━━ INFORMATION PROVIDED ━━
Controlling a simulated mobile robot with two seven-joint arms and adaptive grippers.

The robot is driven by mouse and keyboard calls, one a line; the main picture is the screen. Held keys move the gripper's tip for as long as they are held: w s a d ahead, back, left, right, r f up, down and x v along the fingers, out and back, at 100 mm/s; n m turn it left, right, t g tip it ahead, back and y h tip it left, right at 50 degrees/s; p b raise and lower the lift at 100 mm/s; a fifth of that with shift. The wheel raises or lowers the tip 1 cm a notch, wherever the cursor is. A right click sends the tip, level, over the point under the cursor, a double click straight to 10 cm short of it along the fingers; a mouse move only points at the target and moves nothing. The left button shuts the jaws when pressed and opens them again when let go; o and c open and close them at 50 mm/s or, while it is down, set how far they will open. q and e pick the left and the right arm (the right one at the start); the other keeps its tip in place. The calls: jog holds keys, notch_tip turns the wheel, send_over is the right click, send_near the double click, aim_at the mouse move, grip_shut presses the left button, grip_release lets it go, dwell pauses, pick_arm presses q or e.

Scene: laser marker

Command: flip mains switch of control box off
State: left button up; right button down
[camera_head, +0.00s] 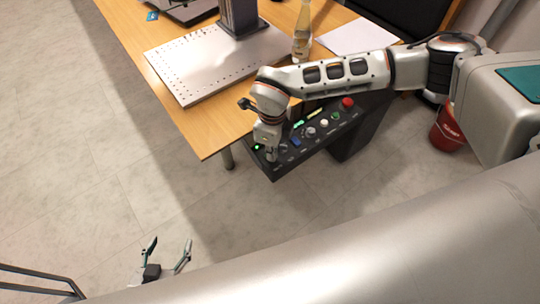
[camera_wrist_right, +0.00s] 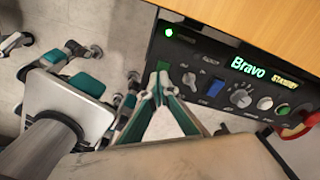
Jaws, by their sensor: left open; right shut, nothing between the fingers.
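The control box (camera_head: 345,128) is a dark panel beside the table edge, with a row of knobs and buttons. In the right wrist view its panel (camera_wrist_right: 222,58) shows a lit green lamp, a "Bravo" display, a grey knob, a blue switch and a larger dial. My right gripper (camera_head: 271,157) is at the panel's left end, shut and empty. In the wrist view its fingertips (camera_wrist_right: 161,75) meet over the panel left of the grey knob, hiding what lies beneath; contact cannot be told. The labels are too small to identify the mains switch. My left gripper (camera_head: 167,254) is open, low over the floor.
The wooden table (camera_head: 205,135) carries a perforated metal plate (camera_head: 195,82) with a column, a bottle (camera_head: 302,38) and white paper (camera_head: 357,36). A red emergency button (camera_head: 348,102) sits at the box's right. A red bucket (camera_head: 447,132) stands on the floor, which is clear at left.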

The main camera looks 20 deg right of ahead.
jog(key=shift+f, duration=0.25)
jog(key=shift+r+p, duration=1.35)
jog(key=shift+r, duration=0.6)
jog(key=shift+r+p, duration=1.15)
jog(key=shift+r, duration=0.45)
━━━
* [GIVEN EXERCISE]: Only the lines from the one with "Scene: laser marker" down to the one with "[camera_wrist_right, +0.00s]" belong in your copy, both ends included; write them out exactly and skip any pictures.

* [FINAL RESULT]:
Scene: laser marker

Command: flip mains switch of control box off
State: left button up; right button down
[camera_head, +0.00s] 
[camera_wrist_right, +0.00s] 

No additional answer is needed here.